Rows about robot tasks:

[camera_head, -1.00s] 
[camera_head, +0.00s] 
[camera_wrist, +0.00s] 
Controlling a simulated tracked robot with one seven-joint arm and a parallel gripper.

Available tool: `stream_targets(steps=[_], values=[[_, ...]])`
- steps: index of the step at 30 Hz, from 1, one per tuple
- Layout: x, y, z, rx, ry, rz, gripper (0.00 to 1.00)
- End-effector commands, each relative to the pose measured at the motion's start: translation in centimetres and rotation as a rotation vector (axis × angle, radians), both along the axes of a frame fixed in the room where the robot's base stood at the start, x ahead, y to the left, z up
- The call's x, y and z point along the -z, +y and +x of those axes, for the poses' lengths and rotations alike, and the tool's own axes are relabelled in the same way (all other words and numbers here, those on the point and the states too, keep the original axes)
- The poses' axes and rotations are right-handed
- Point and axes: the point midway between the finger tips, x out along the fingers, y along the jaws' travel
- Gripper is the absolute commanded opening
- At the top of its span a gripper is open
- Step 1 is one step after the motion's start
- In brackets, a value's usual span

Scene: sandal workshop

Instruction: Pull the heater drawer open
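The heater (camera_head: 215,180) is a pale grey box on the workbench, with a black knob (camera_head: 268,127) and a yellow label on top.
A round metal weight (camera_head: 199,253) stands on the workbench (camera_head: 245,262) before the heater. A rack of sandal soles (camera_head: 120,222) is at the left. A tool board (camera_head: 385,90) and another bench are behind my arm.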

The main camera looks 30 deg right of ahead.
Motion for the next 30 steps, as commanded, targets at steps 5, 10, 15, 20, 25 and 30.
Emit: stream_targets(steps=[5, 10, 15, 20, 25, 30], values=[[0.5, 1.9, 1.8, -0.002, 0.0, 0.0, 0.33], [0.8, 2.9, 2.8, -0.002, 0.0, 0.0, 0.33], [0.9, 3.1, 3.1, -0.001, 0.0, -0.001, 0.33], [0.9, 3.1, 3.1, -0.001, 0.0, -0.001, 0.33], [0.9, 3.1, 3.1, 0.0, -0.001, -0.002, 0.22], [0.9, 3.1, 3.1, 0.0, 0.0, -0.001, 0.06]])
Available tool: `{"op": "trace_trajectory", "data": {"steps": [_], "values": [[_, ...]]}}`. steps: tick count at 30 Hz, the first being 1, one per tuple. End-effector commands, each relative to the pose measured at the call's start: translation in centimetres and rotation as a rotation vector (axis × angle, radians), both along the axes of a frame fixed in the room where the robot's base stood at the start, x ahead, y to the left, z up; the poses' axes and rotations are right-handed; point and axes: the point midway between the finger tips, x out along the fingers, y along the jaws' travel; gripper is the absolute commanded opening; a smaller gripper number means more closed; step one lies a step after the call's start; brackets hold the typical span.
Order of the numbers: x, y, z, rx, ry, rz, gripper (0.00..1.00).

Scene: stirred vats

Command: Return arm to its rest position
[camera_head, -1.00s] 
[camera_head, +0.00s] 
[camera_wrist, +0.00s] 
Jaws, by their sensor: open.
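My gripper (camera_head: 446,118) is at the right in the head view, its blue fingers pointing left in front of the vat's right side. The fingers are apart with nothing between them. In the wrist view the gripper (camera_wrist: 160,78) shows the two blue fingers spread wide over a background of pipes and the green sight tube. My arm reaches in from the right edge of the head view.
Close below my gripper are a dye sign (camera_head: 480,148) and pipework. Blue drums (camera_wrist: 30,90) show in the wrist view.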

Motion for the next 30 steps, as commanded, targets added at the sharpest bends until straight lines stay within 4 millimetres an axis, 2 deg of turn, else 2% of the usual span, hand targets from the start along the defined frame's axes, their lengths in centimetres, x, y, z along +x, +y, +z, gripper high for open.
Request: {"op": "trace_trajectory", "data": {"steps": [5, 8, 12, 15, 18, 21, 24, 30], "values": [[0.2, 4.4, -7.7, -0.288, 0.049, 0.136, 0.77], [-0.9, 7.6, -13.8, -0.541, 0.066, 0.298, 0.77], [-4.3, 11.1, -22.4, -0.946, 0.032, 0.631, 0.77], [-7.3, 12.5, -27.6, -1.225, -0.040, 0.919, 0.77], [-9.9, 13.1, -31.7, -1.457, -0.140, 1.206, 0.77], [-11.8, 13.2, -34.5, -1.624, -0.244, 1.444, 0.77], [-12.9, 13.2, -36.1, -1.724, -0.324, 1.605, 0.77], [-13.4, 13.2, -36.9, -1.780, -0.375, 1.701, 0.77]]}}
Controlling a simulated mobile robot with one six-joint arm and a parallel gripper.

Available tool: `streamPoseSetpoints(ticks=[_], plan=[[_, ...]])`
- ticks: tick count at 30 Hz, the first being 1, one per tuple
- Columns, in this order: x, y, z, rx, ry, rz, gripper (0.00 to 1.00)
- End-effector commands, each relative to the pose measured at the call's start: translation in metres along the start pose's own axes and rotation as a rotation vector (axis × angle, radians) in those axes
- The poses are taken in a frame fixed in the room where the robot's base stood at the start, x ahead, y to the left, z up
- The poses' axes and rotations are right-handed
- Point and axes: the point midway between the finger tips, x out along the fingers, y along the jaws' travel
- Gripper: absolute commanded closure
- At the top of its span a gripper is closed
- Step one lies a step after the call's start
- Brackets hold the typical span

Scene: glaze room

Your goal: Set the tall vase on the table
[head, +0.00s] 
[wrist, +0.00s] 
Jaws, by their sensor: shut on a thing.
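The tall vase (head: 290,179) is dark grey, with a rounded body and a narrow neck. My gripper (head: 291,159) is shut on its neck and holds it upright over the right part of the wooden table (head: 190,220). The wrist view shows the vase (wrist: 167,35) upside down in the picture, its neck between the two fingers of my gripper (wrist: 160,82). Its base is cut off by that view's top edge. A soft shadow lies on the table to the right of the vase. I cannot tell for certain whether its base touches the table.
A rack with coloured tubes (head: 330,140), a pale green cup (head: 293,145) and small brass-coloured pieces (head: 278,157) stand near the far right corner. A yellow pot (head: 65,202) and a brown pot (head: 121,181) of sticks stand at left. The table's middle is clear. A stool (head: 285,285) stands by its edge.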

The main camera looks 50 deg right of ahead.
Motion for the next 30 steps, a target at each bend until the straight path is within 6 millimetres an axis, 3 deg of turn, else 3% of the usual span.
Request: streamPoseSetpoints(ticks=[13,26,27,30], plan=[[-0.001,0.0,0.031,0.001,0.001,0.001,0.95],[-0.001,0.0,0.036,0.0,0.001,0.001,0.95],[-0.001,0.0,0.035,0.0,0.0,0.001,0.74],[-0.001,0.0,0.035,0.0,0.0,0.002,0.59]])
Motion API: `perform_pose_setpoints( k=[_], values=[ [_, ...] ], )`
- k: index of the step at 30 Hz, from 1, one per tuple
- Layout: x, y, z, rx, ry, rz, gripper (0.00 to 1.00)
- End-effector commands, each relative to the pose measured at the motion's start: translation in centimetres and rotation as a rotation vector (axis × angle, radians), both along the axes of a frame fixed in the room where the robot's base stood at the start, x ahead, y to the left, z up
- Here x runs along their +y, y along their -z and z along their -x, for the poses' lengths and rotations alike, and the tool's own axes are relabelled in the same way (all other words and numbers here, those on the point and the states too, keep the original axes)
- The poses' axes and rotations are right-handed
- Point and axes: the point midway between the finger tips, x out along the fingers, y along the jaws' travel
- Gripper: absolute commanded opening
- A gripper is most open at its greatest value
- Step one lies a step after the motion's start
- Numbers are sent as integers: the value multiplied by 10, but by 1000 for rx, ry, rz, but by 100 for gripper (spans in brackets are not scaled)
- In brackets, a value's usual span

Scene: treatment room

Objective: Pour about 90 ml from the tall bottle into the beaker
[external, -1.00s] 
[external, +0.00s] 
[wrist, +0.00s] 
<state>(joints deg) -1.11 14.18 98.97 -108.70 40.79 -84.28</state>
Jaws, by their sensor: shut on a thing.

Aim of the task
Look above and return each line of the records exactly, from the very first through the line with "Motion for the next 30 steps, as commanded, targets at", both included.

Solution for this exercise
[camera_head, -1.00s] 
[camera_head, +0.00s] 
[camera_wrist, +0.00s] 
Controlling a simulated tracked robot with one seven-joint arm and a parallel gripper.

Available tool: `stream_targets(steps=[_], values=[[_, ...]])`
- steps: index of the step at 30 Hz, from 1, one per tuple
- Layout: x, y, z, rx, ry, rz, gripper (0.00 to 1.00)
- End-effector commands, each relative to the pose measured at the motion's start: translation in centimetres and rotation as a rotation vector (axis × angle, radians), both along the axes of a frame fixed in the room where the robot's base stood at the start, x ahead, y to the left, z up
- The call's x, y and z point along the -z, +y and +x of those axes, for the poses' lengths and rotations alike, and the tool's own axes are relabelled in the same way (all other words and numbers here, those on the point and the states too, keep the original axes)
- The poses' axes and rotations are right-handed
- Point and axes: the point midway between the finger tips, x out along the fingers, y along the jaws' travel
- Gripper is the absolute commanded opening
- At the top of its span a gripper is open
- Step 1 is one step after the motion's start
- In brackets, a value's usual span

Scene: sandal workshop

Instruction: Pull the heater drawer open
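The heater (camera_head: 215,180) is a pale grey box on the workbench, with a black knob (camera_head: 268,127) and a yellow label on top.
A round metal weight (camera_head: 199,253) stands on the workbench (camera_head: 245,262) before the heater. A rack of sandal soles (camera_head: 120,222) is at the left. A tool board (camera_head: 385,90) and another bench are behind my arm.

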The main camera looks 30 deg right of ahead.
Motion for the next 30 steps, as commanded, targets at steps 5, 10, 15, 20, 25 and 30.

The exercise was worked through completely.